Directions for this task
Answer with one number only: the number of lines that contain "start".

== Recorded data

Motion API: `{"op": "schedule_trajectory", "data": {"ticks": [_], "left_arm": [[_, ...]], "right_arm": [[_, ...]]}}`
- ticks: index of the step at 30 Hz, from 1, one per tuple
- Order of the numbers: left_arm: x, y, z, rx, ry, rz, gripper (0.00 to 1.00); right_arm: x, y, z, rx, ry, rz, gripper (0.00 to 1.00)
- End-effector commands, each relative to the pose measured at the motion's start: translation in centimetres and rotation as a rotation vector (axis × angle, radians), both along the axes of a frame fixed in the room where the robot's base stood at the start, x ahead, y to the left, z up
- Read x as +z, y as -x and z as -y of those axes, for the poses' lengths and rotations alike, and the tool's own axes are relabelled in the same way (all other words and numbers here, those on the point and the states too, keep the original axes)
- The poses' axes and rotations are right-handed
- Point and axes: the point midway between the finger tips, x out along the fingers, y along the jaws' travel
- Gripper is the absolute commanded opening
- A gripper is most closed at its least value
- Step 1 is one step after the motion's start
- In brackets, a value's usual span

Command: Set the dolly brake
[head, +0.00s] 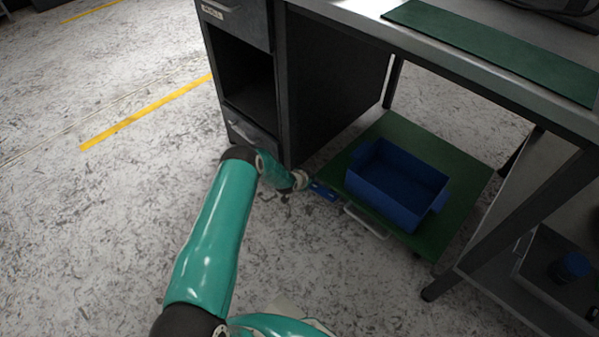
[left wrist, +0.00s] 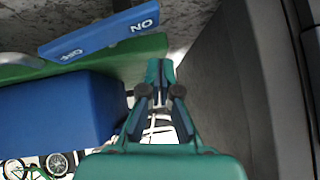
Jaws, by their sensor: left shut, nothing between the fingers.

====

Answer to the task
2